The report notes that solutions to the problem that retain as much determinism as possible have existed for years, but have not caught on. The author suggests that instead of creating new programming languages, new coordination languages should be used to coordinate components written in familiar languages.

It's a very thought-provoking paper, and I think the conclusions are right on, as much as I'd like a new language to catch on. Massive concurrency is coming, and our current languages are not equipped to tackle it alone.

# Posted by: Levi at 1:53 PM on Tuesday, May 16, 2006
   Comments: (0) Categories: Language-design Concurrency

Code Synthesis

When searching for information about techniques used to efficiently run dynamic code, I came across a dissertation that lines up well with the things I've been thinking about lately. It covers the design of an operating system called Synthesis, named for its technique of synthesizing optimized kernel code at run time.

In addition to dynamic code optimization, Synthesis uses non-locking optimistic concurrency and dynamic scheduling based on run time analysis to achieve incredible performance; by some measures, it is an order of magnitude faster than the Unix it was compared with, and it achieves the real-time scheduling necessary for multimedia work.

Although it was a very impressive achievement, it has since been nearly forgotten, and has now lost much of its usefulness since it was written in assembler code and the Motorola 68k architecture it targeted has fallen out of favor. The ideas seem applicable to higher-level language, though, especially Lisp-like languages in which code is easily manipulated at run time.

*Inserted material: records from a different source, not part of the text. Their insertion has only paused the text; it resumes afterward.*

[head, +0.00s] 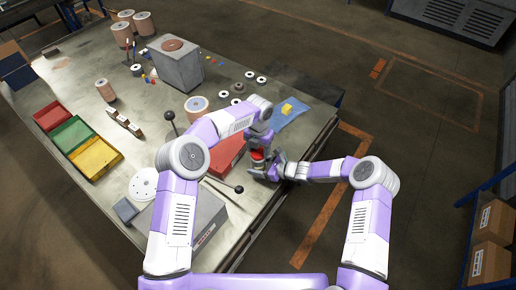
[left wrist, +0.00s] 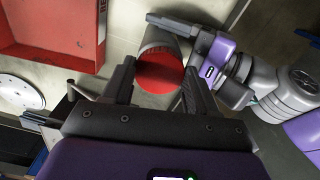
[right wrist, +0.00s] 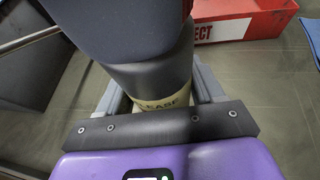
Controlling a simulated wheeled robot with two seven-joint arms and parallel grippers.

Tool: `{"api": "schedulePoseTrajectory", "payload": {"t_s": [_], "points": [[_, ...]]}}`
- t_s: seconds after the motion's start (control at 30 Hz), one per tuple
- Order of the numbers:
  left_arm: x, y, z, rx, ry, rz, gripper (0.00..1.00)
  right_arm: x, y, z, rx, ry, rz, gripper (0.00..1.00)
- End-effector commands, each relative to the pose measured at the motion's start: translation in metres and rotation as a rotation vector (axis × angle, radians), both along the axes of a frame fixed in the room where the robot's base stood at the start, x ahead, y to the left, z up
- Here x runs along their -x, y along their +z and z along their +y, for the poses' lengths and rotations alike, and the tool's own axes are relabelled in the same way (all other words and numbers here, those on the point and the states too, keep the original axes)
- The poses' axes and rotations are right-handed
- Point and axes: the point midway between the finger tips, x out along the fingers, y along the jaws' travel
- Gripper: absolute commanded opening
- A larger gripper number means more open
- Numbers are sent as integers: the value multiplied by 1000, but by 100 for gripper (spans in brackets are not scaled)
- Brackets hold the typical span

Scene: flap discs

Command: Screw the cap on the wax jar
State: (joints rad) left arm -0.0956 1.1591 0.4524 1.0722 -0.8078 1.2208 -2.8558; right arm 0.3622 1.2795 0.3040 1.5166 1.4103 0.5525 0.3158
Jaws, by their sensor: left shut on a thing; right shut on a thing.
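The red cap (head: 257,154) sits between the fingers of my left gripper (head: 261,147), which is shut on it from above. In the left wrist view the cap (left wrist: 160,73) shows as a red disc between the left fingertips (left wrist: 158,82), at the end of a grey cylinder. My right gripper (head: 273,169) is shut on the jar from the side, low over the bench. In the right wrist view the jar's pale band (right wrist: 163,103), with letters "EASE" visible, lies between the right fingers (right wrist: 160,92). My left gripper hides the jar's top there, so how the cap meets the jar cannot be seen.
A red bin (head: 226,152) with "ECT" visible on its label (right wrist: 222,32) stands close behind the grippers. A blue cloth (head: 290,112) with a yellow block lies near the bench's right edge. Red, green and yellow trays (head: 95,158) stand at left.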

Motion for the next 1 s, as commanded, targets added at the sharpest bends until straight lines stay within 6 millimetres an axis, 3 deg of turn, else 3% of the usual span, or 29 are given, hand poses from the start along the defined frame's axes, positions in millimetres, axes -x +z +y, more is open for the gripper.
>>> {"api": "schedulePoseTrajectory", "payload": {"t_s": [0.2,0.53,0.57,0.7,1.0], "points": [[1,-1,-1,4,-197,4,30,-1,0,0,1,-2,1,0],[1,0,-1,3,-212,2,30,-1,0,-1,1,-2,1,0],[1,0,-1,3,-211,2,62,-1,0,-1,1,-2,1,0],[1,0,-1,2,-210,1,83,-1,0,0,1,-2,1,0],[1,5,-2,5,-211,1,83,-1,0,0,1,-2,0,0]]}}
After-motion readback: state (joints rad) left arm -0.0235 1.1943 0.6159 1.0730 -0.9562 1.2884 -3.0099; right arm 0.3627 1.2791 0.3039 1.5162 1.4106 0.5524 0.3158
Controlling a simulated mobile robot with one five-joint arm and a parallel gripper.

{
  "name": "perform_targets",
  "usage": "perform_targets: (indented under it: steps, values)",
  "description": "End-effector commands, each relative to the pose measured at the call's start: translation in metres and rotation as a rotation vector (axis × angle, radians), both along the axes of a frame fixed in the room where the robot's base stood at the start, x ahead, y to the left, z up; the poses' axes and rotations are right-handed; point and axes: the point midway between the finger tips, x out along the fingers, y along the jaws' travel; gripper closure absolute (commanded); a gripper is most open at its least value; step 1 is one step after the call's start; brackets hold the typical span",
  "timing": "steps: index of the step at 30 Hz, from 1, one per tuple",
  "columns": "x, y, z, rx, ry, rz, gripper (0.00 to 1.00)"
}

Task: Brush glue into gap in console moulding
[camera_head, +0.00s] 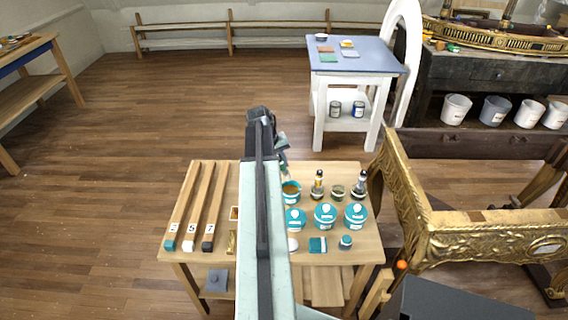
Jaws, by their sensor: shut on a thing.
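The gilt console (475,235) stands at the right, its carved gold frame facing me. I cannot make out the gap in its moulding. An open teal tub (291,197) with amber contents, which looks like the glue, stands on the low wooden table, just right of my arm. My gripper (284,165) is partly hidden behind my arm, above or close to this tub. It is shut on a thin thing that seems to be the brush. The brush is mostly hidden, and I cannot tell whether its tip touches the glue.
The low table (225,250) also holds three numbered wooden sticks (191,205), lidded teal tubs (325,215) and dark-topped bottles (360,186). A white table (355,55) stands behind. White and grey buckets (495,110) line a shelf at the right.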

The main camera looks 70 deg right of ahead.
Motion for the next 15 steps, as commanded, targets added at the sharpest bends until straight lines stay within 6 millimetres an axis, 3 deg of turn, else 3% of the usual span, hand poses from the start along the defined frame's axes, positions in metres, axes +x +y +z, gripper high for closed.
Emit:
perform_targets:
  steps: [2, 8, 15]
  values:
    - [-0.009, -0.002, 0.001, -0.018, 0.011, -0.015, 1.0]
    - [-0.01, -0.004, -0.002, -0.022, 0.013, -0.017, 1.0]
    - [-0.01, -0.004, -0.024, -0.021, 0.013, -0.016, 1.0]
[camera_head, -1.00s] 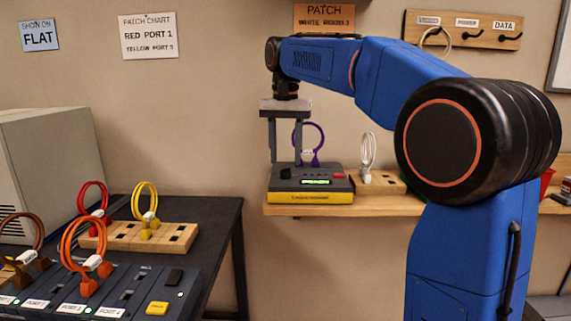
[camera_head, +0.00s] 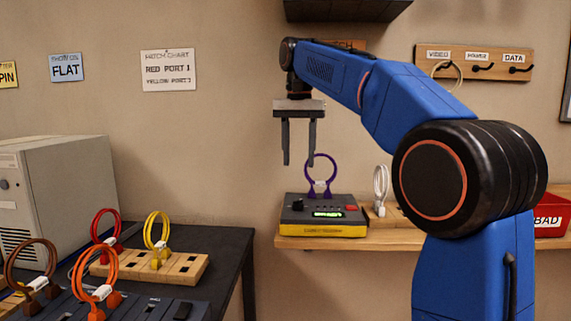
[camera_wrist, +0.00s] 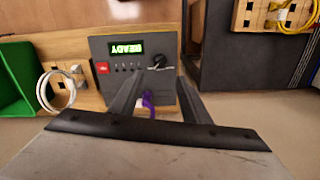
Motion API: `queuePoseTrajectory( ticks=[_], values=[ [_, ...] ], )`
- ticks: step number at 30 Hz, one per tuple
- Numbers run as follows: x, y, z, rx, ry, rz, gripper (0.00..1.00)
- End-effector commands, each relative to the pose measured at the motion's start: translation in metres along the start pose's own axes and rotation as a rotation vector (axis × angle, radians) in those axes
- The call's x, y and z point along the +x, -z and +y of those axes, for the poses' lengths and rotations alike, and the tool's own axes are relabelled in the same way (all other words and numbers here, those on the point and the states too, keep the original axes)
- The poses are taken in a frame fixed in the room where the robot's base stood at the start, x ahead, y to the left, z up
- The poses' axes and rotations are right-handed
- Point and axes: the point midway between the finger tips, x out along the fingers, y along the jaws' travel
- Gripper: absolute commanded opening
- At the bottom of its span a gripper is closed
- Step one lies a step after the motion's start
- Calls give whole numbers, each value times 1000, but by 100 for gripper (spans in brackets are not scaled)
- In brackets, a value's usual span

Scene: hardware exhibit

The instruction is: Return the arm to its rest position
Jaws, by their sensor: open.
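My gripper (camera_head: 299,162) hangs pointing down from my blue arm, above the shelf at the middle of the head view. Its two fingers are apart with nothing between them in the head view. Just below and behind it, a purple cable loop (camera_head: 320,178) stands upright on the grey and yellow tester box (camera_head: 322,216), which has a lit green display. In the wrist view the tester (camera_wrist: 132,70) reads READY, and part of the purple cable (camera_wrist: 149,103) shows between the fingers, beyond them.
A white cable (camera_head: 380,184) stands on a wooden block right of the tester on the shelf (camera_head: 400,240). A red BAD bin (camera_head: 550,215) is at the right. The dark table (camera_head: 222,250) at left holds red, yellow, orange and brown cables. A dark box (camera_head: 345,8) hangs overhead.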

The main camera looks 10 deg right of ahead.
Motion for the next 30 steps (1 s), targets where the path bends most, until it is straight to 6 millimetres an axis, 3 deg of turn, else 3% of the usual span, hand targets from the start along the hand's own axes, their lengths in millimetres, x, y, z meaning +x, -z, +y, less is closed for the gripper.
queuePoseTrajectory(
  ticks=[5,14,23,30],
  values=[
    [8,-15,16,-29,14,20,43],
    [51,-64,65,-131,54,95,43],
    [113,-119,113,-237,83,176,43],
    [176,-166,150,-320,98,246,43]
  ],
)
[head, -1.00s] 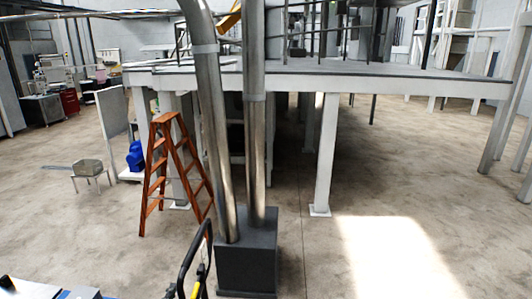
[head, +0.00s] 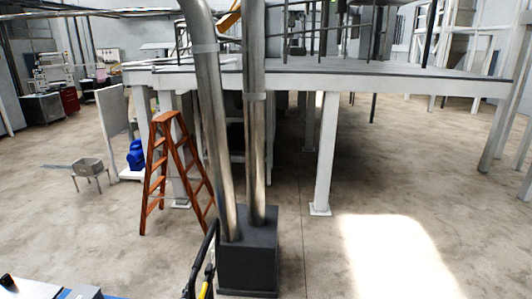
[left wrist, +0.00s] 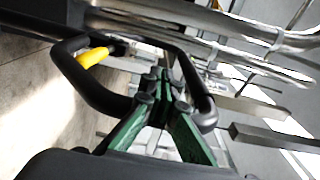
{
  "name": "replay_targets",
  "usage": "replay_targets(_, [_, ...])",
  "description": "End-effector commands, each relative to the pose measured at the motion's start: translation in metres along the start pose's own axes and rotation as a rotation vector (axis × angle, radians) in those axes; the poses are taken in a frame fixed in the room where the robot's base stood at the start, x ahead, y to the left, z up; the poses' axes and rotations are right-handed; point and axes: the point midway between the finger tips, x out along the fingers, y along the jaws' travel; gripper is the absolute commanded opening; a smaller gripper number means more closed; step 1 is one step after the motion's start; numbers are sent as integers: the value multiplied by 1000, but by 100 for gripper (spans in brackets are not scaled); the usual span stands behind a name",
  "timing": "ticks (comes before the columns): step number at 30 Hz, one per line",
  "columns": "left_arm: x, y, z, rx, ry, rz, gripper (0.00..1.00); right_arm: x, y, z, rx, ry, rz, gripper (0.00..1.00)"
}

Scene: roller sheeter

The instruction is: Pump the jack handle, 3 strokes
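The jack handle (head: 203,262) is a black loop with a yellow lever at the bottom centre of the head view, cut off by the lower edge. In the left wrist view the black handle loop (left wrist: 85,80) surrounds the middle of the picture, with the yellow lever (left wrist: 92,57) inside it. My left gripper (left wrist: 160,82) has green fingers close together at the near bar of the loop. It appears shut on that bar, though the fingers hide the contact. My left gripper is not in the head view. My right gripper is in neither view. The jack body is not visible.
A dark grey block (head: 248,262) with two tall metal pipes (head: 258,150) stands just beyond the handle. An orange stepladder (head: 160,165) and white platform posts (head: 327,150) stand behind. A small metal stand (head: 88,168) is at left. The floor at right is clear.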

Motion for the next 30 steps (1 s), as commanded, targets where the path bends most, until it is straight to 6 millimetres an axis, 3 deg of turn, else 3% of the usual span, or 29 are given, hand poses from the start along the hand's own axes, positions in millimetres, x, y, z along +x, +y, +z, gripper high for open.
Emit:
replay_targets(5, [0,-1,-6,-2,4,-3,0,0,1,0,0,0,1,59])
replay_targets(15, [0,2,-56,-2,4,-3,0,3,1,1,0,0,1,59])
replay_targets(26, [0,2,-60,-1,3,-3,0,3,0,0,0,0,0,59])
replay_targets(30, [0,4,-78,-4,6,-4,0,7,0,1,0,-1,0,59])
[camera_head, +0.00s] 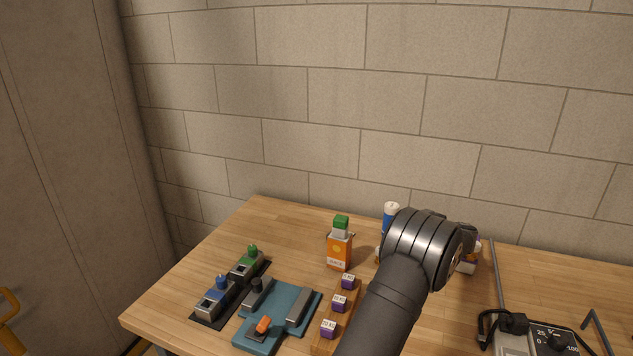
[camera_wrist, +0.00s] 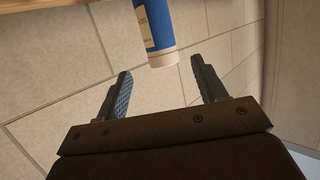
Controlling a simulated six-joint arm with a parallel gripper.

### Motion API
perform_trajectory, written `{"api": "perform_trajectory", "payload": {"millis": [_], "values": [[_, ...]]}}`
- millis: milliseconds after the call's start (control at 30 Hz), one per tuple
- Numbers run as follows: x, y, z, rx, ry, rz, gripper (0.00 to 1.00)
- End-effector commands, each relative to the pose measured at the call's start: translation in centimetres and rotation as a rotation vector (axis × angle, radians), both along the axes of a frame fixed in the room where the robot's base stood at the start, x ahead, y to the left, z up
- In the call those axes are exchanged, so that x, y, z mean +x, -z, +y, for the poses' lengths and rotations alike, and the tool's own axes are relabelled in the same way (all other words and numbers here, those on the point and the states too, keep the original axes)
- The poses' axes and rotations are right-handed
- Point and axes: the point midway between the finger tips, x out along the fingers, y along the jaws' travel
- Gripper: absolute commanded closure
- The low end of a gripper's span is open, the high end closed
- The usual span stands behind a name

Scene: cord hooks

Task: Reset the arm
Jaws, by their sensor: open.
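My gripper (camera_wrist: 160,85) is open in the wrist view, its two dark ridged fingers spread apart. A blue bottle with a white cap (camera_wrist: 157,30) shows beyond the fingertips and nothing is visibly held between them. In the head view my dark arm rises from the bottom right and hides the gripper. The blue and white bottle (camera_head: 391,217) stands behind my arm and is partly hidden by it.
An orange carton with a green top (camera_head: 339,250) stands mid-table. Purple blocks (camera_head: 340,303) sit on a wooden strip. A teal fixture (camera_head: 284,318) and small clamps (camera_head: 214,300) are at left. A meter with a black cord (camera_head: 535,340) is at right. A block wall stands behind.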

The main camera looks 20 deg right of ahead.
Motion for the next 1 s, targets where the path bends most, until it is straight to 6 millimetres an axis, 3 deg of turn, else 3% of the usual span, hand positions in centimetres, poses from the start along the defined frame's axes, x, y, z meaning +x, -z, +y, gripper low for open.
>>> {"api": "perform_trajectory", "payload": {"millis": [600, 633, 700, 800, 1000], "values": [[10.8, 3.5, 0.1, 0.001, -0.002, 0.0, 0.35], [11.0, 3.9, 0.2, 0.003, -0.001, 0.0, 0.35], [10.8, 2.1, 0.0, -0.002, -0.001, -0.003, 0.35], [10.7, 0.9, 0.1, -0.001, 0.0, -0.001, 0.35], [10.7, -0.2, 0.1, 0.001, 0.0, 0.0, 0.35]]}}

I certainly haven't the time to implement such a thing right now, but it's an intriguing idea. I think I will collect resources that might be useful for it. After all, if I continue my schooling, I'll need a dissertation topic too.

# Posted by: Levi at 9:46 PM on Friday, December 16, 2005
   Comments: (0) Categories: Programming Scheme Language-design

Software and Concurrency

As I was doing research for a paper, I hunted down Herb Sutter's article The Free Lunch Is Over: A Fundamental Turn Towards Concurrency in Software to find some passages that supported my thesis. There was quite a buzz about this article when it appeared in Dr. Dobb's Journal and C/C++ Users Journal earlier this year, as it seemed to capture and clearly explain the feeling so many people had been getting while watching what the CPU manufacturers have been doing lately. Everything's going multi-core, even video game processors.

Following a few links, I found that Sutter has written (with James Larus) another article on the subject, this time with a greater focus on software. It's Software and the Concurrency Revolution at the ACM Queue, and it's a broad look at the deficiencies of current programming languages and practices in the face of concurrency, and what sort of changes need to be made to face the future he sees, in which individual processor cores don't get much faster than they are today.

I'm convinced that Sutter's take on the future is at least mostly right, and these articles ought to be required reading for anyone who wants to take up or continue writing software.

# Posted by: Levi at 01:08 AM on Sunday, December 4, 2005
   Comments: (0) Categories: Programming Language-design Concurrency

Interactive Fiction as Programming

Here's something novel: Craig Latta has created an interactive programming environment on top of a Smalltalk system based on the paradigm of interactive fiction. It's called Quoth, and he's created a screen-capture video demo of it featuring a simple musical application. He intends to use it for live musical demos; the interactive prose should make the programming possible to follow by a non-technical audience.

This isn't exactly an environment I'd like to use for programming anything substantial, but at the very least it's a very clever hack, and it's fun to see programs so fully anthropomorphised. I can see it being useful for making some rather entertaining presentations.